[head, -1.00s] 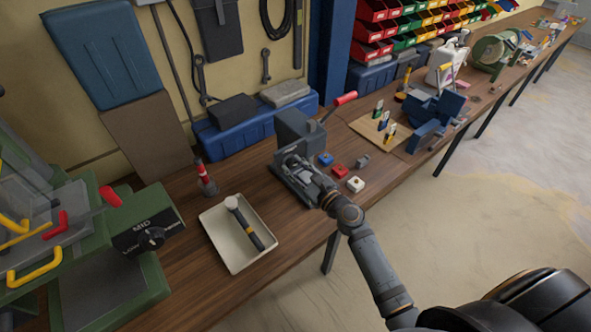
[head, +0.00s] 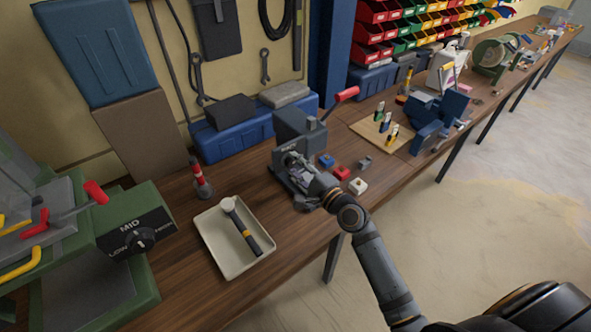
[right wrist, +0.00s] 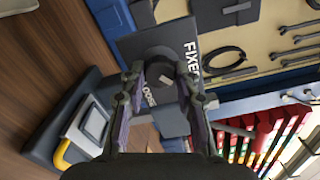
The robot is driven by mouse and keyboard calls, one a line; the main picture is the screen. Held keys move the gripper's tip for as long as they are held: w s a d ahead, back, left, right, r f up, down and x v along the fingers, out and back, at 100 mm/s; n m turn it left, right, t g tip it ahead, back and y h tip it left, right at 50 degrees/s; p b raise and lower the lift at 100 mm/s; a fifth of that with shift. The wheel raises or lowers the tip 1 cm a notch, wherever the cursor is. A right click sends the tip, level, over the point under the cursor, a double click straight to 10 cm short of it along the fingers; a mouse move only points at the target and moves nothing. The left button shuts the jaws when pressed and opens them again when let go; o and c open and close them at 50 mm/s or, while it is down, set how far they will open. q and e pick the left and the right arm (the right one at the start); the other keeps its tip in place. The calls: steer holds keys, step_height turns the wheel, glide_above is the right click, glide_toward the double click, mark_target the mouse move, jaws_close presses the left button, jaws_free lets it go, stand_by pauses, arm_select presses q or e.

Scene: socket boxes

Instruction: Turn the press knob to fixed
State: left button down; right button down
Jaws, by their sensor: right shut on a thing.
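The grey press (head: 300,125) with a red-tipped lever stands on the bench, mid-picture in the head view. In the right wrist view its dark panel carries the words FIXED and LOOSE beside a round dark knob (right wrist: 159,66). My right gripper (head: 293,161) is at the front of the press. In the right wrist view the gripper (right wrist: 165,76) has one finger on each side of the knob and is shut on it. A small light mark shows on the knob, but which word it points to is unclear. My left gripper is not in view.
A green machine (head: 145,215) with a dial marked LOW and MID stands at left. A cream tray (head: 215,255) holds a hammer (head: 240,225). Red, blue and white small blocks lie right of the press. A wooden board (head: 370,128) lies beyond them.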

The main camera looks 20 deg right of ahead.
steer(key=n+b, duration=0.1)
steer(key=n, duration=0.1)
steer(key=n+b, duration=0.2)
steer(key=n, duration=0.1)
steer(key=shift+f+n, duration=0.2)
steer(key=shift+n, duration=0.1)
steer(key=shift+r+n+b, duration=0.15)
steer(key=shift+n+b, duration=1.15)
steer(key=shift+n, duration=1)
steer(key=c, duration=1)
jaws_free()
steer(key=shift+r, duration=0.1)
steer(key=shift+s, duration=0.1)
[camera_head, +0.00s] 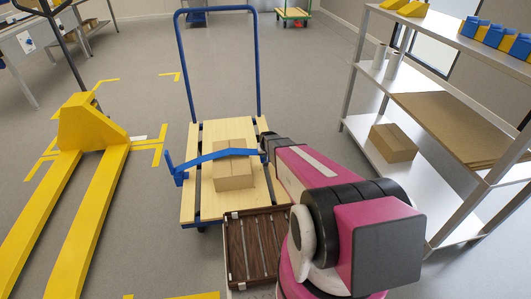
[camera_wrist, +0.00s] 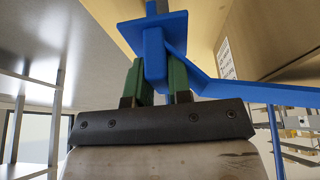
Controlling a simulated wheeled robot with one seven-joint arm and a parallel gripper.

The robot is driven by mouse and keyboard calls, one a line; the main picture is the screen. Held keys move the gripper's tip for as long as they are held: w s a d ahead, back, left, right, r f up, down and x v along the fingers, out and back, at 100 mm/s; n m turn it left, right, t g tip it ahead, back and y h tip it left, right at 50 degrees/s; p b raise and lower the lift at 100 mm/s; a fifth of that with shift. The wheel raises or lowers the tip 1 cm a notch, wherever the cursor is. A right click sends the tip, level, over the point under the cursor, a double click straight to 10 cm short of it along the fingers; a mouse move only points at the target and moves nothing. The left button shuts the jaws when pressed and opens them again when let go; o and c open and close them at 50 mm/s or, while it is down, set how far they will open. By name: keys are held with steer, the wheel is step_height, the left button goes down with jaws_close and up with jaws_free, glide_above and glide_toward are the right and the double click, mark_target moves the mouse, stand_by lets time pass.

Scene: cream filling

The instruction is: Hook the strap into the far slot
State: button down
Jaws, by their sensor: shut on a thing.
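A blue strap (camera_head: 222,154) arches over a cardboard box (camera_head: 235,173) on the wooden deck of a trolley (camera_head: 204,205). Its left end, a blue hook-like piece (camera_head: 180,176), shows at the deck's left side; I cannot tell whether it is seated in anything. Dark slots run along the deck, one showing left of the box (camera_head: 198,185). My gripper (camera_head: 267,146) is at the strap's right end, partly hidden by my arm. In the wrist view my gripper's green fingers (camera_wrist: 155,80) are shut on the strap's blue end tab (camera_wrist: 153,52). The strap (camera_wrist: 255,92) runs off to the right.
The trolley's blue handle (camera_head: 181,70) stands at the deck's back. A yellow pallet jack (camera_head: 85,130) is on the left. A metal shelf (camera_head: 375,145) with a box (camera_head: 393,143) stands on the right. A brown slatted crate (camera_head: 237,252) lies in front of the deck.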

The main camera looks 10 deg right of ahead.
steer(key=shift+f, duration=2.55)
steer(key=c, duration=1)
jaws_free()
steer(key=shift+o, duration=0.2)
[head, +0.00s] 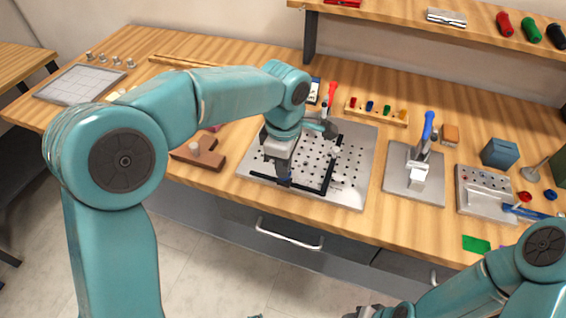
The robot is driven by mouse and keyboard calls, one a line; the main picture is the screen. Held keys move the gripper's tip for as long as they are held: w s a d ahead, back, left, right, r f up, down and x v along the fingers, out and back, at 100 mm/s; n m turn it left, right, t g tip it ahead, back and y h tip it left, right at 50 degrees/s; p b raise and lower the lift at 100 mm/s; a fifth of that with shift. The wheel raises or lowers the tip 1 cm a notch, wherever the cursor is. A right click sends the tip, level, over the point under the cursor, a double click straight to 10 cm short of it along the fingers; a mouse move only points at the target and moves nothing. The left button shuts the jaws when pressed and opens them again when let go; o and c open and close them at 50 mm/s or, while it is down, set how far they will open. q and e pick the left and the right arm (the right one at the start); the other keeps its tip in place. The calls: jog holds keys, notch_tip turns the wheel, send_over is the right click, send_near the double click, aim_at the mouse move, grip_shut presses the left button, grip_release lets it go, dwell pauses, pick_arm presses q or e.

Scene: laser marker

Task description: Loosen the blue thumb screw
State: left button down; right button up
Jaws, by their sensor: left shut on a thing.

------------------------------

*GIVEN EXERCISE*: Within the data above, pick out all lines holding the word "Scene".

*WRITTEN RESPONSE*:
Scene: socket boxes
Scene: cream filling
Scene: laser marker

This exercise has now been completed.